See Using the Web editor for caveats specific to the Web version of the Godot editor.
The editor runs slowly and uses all my CPU and GPU resources, making my computer noisy¶
This is a known issue, especially on macOS since most Macs have Retina displays. Due to Retina displays' higher pixel density, everything has to be rendered at a higher resolution. This increases the load on the GPU and decreases perceived performance.
There are several ways to improve performance and battery life:
In 3D, click the Perspective button in the top left corner and enable Half Resolution. The 3D viewport will now be rendered at half resolution, which can be up to 4 times faster.
Open the Editor Settings and increase the value of Low Processor Mode Sleep (µsec) to
33000(30 FPS). This value determines the amount of microseconds between frames to render. Higher values will make the editor feel less reactive but will help decrease CPU and GPU usage significantly.
If you have a node that causes the editor to redraw continuously (such as particles), hide it and show it using a script in the
_ready()method. This way, it will be hidden in the editor but will still be visible in the running project.
The editor stutters and flickers on my variable refresh rate monitor (G-Sync/FreeSync)¶
This is a known issue. Variable refresh rate monitors need to adjust their gamma curves continuously to emit a consistent amount of light over time. This can cause flicker to appear in dark areas of the image when the refresh rate varies a lot, which occurs as the Godot editor only redraws when necessary.
There are several workarounds for this:
Enable Interface > Editor > Update Continuously in the Editor Settings. Keep in mind this will increase power usage and heat/noise emissions since the editor will now be rendering constantly, even if nothing has changed on screen. To alleviate this, you can increase Low Processor Mode Sleep (µsec) to
33000(30 FPS) in the Editor Settings. This value determines the amount of microseconds between frames to render.

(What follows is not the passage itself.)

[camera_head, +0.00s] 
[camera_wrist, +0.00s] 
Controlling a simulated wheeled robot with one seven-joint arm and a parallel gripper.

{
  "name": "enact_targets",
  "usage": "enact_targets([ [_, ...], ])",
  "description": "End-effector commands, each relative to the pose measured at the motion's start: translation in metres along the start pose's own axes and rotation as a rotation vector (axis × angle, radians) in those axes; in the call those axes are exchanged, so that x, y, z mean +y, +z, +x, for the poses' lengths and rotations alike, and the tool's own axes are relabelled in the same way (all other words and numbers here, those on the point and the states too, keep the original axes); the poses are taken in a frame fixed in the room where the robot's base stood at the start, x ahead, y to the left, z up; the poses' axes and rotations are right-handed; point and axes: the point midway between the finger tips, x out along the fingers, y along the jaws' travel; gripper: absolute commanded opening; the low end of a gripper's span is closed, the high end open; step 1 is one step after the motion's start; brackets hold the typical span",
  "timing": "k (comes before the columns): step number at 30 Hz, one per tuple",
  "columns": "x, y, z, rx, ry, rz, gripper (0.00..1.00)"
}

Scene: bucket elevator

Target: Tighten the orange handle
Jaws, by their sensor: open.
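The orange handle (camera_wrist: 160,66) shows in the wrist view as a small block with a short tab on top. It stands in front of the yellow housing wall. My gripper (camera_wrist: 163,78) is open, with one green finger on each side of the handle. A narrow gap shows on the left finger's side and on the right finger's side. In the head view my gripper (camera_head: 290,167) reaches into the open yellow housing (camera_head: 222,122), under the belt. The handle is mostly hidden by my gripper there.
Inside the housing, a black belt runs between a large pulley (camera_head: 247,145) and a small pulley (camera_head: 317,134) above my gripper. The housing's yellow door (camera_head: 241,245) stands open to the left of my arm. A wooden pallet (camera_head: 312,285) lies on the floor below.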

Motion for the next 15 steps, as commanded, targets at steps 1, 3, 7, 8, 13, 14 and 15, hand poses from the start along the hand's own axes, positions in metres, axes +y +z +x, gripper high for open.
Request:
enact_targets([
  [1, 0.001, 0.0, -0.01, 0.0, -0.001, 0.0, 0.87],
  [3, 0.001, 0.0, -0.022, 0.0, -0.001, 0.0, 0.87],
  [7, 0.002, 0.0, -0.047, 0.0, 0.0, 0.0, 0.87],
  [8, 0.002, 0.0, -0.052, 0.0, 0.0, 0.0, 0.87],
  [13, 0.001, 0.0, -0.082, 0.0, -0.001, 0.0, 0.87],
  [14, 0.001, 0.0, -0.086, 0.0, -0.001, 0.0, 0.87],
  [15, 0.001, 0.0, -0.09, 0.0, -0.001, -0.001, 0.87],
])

Higher values will make the editor feel less reactive but will help decrease CPU and GPU usage significantly.
Alternatively, disable variable refresh rate on your monitor or in the graphics driver.
VRR flicker can be reduced on some displays using the VRR Control or Fine Tune Dark Areas options in your monitor's OSD. These options may increase input lag or result in crushed blacks.
If using an OLED display, use the Black (OLED) editor theme preset in the Editor Settings. This hides VRR flicker thanks to OLED's perfect black levels.
The editor or project takes a very long time to start¶
When using one of the Vulkan-based renderers (Forward+ or Forward Mobile), the first startup is expected to be relatively long. This is because shaders need to be compiled before they can be cached. Shaders also need to be cached again after updating Godot, after updating graphics drivers or after switching graphics cards.
If the issue persists after the first startup, this is a known bug on Windows when you have specific USB peripherals connected. In particular, Corsair's iCUE software seems to cause this bug. Try updating your USB peripherals' drivers to their latest version. If the bug persists, you need to disconnect the specific peripheral before opening the editor. You can then connect the peripheral again.
The Godot editor appears frozen after clicking the system console¶
When running Godot on Windows with the system console enabled, you can accidentally enable selection mode by clicking inside the command window. This Windows-specific behavior pauses the application to let you select text inside the system console. Godot cannot override this system-specific behavior.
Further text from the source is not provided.